This Monday’s New York Times included a story about the reach of the Great Recession even into the wealthy classes.

The story focuses on families whose children attend private New York City schools with tuitions that run as high as $40,000 per year. Even families who receive a scholarship for part of their children’s tuition are probably wealthy by the standards of most people; we’re talking about families who are in or near the “1 percent.”

As amazing as it may seem to most of us for whom $40,000 would be a stretch for a year at college, let alone a year in grade school, there have always been many private school parents who have not only paid full tuition for their children but have gone beyond that to give to their children’s schools’ endowment or annual fund.

The New York Times story describes how this group of parents has shrunk dramatically in the last five years:

[There] is an increasing stratification of wealth, even in the private school population. In recent years, fund-raisers and school heads say, more revenue is coming from a smaller group of parents and what used to be the “80/20 rule” -- 20 percent of the parents give 80 percent of the money -- has become the 90/10 rule, or even the 95/5 rule.

If the Occupy Wall Street movement focused attention on the perceived excesses of the 1 percent, private schools are leaning on the wealth of their own 5 percent to try to win a bigger piece of their philanthropic pie (the back-of-the-envelope assumption is that families with more than $5 million in assets often give away up to $500,000 annually).

These data are only anecdotal, but the suggestion that the fraction of parents who feel able to give significant gifts to their children’s private schools has dropped by three-quarters from 20 percent to 5 percent is truly remarkable. That’s a bigger drop in numbers of donors than most other charities experienced during the Great Recession.
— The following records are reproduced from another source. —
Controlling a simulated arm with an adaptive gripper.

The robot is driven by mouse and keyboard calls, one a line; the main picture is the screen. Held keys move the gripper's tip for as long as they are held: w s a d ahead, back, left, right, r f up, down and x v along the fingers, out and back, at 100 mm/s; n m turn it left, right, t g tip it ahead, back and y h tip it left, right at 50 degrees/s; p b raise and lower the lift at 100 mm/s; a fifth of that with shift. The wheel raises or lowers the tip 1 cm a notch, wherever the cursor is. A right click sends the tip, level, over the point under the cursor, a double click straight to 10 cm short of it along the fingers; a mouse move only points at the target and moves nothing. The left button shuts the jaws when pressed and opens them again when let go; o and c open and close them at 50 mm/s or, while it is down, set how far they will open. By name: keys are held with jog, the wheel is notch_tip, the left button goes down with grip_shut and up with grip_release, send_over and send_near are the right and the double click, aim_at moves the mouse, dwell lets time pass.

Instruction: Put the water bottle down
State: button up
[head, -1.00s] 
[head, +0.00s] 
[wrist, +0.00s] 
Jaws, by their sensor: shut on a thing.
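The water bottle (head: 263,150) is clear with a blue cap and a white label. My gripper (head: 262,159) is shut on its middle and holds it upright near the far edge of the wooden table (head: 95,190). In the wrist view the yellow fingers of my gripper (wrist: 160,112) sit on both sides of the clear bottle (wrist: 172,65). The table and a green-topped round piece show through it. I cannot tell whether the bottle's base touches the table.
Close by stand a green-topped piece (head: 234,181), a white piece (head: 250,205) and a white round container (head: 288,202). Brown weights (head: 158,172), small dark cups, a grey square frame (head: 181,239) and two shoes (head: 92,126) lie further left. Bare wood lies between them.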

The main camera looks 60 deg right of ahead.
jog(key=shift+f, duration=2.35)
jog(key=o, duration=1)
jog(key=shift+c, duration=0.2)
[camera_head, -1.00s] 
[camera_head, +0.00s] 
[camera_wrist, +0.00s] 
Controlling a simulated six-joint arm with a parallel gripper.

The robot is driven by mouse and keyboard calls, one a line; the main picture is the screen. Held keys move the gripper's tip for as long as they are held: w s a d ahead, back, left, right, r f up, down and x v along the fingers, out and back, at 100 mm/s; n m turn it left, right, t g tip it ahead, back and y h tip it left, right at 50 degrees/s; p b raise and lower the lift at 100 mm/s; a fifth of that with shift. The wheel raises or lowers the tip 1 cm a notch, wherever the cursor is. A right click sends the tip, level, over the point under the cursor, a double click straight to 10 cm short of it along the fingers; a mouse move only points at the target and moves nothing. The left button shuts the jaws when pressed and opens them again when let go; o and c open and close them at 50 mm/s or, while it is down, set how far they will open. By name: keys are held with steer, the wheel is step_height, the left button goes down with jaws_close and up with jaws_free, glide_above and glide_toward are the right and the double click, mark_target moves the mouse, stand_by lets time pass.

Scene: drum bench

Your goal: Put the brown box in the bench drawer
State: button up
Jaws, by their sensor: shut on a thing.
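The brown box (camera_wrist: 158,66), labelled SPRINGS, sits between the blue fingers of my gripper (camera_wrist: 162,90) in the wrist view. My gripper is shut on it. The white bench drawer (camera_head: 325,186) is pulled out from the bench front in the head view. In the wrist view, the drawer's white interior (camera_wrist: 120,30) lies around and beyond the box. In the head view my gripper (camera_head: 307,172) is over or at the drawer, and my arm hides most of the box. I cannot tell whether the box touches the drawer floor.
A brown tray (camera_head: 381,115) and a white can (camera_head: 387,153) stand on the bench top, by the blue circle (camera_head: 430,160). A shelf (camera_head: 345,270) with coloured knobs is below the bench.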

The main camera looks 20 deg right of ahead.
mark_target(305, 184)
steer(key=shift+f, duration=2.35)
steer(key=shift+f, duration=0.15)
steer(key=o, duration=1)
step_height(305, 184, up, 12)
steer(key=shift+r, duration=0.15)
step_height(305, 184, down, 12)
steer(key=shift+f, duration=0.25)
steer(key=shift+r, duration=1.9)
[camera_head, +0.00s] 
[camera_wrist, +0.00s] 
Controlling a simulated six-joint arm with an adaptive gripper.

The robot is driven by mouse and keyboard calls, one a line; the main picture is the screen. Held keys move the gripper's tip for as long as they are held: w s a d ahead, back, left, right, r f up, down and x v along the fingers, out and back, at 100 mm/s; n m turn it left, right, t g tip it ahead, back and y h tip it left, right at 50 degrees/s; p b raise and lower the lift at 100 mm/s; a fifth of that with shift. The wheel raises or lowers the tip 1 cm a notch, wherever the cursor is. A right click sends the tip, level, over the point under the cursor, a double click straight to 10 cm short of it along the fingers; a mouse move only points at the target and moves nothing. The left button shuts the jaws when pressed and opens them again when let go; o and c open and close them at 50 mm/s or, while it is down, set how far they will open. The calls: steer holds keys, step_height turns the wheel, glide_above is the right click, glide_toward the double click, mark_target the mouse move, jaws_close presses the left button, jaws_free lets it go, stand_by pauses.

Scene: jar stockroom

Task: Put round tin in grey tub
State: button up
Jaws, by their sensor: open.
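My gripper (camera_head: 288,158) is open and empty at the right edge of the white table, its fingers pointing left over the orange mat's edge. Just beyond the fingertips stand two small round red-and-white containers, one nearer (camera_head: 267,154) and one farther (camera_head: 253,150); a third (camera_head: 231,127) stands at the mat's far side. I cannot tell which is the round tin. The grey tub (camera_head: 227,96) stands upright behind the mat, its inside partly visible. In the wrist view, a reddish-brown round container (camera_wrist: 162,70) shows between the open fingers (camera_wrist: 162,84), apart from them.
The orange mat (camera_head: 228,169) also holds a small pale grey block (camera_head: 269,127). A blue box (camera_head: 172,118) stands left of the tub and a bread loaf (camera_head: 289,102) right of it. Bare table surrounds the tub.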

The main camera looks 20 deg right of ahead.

Why should others care about the increased stratification of wealth at these lofty levels of society? After all, it’s hard to feel sorry for families still able to afford private school education in New York City when so many families across the country  have lost their homes and retirement savings.

The interesting question of general interest concerns what happens to these people whose fortunes unexpectedly declined in the last five years as their fortunes recover with the economy. Will they act again on their former philanthropic tendencies, not only towards private schools but towards other philanthropies that benefit their wider community and less wealthy neighbors?

That great philosophical psychologist of ancient Greece, Plato, took up these concerns in his most famous text, the Republic. Plato argued that when men who took their wealth for granted and used it to fund civic projects suddenly lose their status and wealth, the shock and newly discovered fear of a loss of privilege may turn them into what Plato pejoratively calls “oligarchs” (from the Greek word oligos, meaning “few,” or the “few wealthy”). Oligarchs are driven by the pursuit of wealth for its own sake rather than for the goods it can supply themselves and others, and they are hostile to the middle and lower classes rather than philanthropically sympathetic to them. Oligarchs are not inclined to be philanthropists and to support civic ventures; they are narrowly focused on their own wealth and security.

As Plato’s arguments suggest, the increased stratification of wealth among the very wealthy may only enhance the focus on the pursuit of wealth among the top classes of American society, diminish their philanthropy, and strengthen the example that the top classes set for other Americans that the way to get ahead is to focus exclusively on the pursuit of wealth. If Plato is correct, the Great Recession and its resulting increased class stratification at the top of American society may harden the hearts of those whose status has declined and permanently diminish their philanthropic spirit.


Editor's note: This post has been updated to include a revised final sentence.